Our main destination, the sacred spiritual site of Mayadevi Temple, is not far from there. It is believed that Buddha was born there in 623 BC. Legend has it that the pond you see there is where Prince Siddhartha took his cleansing bath, just like his mother Maya Devi shortly before his birth. Prayer flags hang from the branches, gently swaying in the wind, while devotees sit below in deep meditation. For pilgrims who have made the long journey here, this is a moment they have been working towards. We visited this site again after sunset, experiencing a truly spiritual atmosphere with candles, lights, meditating pilgrims, and monks.


Our last evening together has already arrived. The next morning, the group splits up. I fly to Kathmandu with Agnes, Reimar, Sylvia, and Joannis, while Luzia and Lukas drive back to Pokhara to start their trek.

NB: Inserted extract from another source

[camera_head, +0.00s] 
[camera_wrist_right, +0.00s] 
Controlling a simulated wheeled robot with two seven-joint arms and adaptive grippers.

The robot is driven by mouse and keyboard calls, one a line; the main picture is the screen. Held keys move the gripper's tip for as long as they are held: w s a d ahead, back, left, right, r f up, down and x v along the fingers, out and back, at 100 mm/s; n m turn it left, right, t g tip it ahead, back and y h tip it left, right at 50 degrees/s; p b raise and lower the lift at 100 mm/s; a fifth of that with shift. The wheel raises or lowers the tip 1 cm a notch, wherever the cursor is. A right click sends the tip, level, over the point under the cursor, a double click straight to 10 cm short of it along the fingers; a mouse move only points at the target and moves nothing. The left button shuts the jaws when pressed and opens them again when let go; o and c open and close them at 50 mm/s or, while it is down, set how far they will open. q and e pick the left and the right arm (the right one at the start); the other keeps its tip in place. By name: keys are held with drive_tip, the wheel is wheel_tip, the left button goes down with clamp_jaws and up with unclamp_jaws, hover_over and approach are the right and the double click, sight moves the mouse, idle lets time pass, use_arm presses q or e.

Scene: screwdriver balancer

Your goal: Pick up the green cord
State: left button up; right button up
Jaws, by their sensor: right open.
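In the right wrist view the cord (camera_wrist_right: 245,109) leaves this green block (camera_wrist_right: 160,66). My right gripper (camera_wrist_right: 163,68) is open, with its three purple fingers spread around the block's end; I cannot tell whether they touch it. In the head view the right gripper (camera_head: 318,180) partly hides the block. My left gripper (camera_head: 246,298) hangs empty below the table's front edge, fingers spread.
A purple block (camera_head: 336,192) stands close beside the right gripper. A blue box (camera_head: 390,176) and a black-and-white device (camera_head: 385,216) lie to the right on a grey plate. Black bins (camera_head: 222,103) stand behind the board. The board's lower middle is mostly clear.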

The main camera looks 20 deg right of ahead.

In Kathmandu, we plan to visit Durbar Square on Friday afternoon. But first, we will relax at the beautiful swimming pool of the Shanker Hotel. On our last evening, we take a walk from Durbar Square through the lively Old Kathmandu district to Thamel, where we enjoy good food and conversation at the Third Eye Restaurant.


Shortly after midday on Saturday, it's time to say goodbye. It was difficult for all of us. The past two weeks were intense and unforgettable, and we will cherish the memories of our time together. I am thrilled that our projects were met with enthusiasm.


Sylvia and Ioannis have already set up an online sales platform for T-Shirts4HOPE, with Sylvia designing the shirts herself, incorporating typical Nepalese designs. Now we hope for successful sales. I want to express my heartfelt gratitude to Luzia, Agnes, Reimar, Sylvia, Ioannis, and Lukas. You were all amazing! We shared many experiences and made new friends.

I also want to thank all my friends in Nepal for the excellent organization. Especially to Meena Maharjan, Binod Neupane and Bishnu, Yangchen and Narayan Baral for making the moments unforgettable.


Our trip from October 15 to 27, 2023 was unique!